**WHAT TO PRODUCE:**
Repeat the data verbatim.
= = = =
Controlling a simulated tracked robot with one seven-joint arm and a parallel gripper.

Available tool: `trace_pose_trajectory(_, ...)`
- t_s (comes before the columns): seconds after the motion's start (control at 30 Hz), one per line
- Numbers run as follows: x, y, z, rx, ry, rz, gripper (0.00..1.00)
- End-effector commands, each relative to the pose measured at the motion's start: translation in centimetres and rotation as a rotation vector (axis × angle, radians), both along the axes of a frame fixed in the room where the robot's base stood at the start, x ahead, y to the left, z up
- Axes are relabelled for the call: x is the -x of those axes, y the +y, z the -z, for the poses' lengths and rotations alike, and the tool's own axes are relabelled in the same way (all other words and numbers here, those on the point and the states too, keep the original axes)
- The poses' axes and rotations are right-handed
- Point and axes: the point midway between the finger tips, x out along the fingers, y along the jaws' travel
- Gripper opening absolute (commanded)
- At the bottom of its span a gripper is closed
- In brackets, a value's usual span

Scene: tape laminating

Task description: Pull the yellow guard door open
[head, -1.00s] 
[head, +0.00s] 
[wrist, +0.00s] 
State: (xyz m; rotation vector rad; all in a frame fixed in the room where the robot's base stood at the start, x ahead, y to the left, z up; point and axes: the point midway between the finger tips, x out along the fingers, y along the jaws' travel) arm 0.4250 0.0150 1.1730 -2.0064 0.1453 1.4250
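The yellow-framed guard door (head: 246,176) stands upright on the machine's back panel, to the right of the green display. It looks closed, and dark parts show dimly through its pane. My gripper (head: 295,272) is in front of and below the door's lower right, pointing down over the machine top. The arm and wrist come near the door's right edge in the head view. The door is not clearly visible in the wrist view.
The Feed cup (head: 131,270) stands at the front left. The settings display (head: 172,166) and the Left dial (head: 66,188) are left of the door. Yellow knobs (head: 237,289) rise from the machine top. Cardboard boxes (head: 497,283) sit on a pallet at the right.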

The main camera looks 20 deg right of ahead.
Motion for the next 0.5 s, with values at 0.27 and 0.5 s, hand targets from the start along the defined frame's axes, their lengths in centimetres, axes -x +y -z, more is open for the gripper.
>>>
= = = =
**THE OUTPUT:**
Controlling a simulated tracked robot with one seven-joint arm and a parallel gripper.

Available tool: `trace_pose_trajectory(_, ...)`
- t_s (comes before the columns): seconds after the motion's start (control at 30 Hz), one per line
- Numbers run as follows: x, y, z, rx, ry, rz, gripper (0.00..1.00)
- End-effector commands, each relative to the pose measured at the motion's start: translation in centimetres and rotation as a rotation vector (axis × angle, radians), both along the axes of a frame fixed in the room where the robot's base stood at the start, x ahead, y to the left, z up
- Axes are relabelled for the call: x is the -x of those axes, y the +y, z the -z, for the poses' lengths and rotations alike, and the tool's own axes are relabelled in the same way (all other words and numbers here, those on the point and the states too, keep the original axes)
- The poses' axes and rotations are right-handed
- Point and axes: the point midway between the finger tips, x out along the fingers, y along the jaws' travel
- Gripper opening absolute (commanded)
- At the bottom of its span a gripper is closed
- In brackets, a value's usual span

Scene: tape laminating

Task description: Pull the yellow guard door open
[head, -1.00s] 
[head, +0.00s] 
[wrist, +0.00s] 
State: (xyz m; rotation vector rad; all in a frame fixed in the room where the robot's base stood at the start, x ahead, y to the left, z up; point and axes: the point midway between the finger tips, x out along the fingers, y along the jaws' travel) arm 0.4250 0.0150 1.1730 -2.0064 0.1453 1.4250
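The yellow-framed guard door (head: 246,176) stands upright on the machine's back panel, to the right of the green display. It looks closed, and dark parts show dimly through its pane. My gripper (head: 295,272) is in front of and below the door's lower right, pointing down over the machine top. The arm and wrist come near the door's right edge in the head view. The door is not clearly visible in the wrist view.
The Feed cup (head: 131,270) stands at the front left. The settings display (head: 172,166) and the Left dial (head: 66,188) are left of the door. Yellow knobs (head: 237,289) rise from the machine top. Cardboard boxes (head: 497,283) sit on a pallet at the right.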

The main camera looks 20 deg right of ahead.
Motion for the next 0.5 s, with values at 0.27 and 0.5 s, hand targets from the start along the defined frame's axes, their lengths in centimetres, axes -x +y -z, more is open for the gripper.
>>>

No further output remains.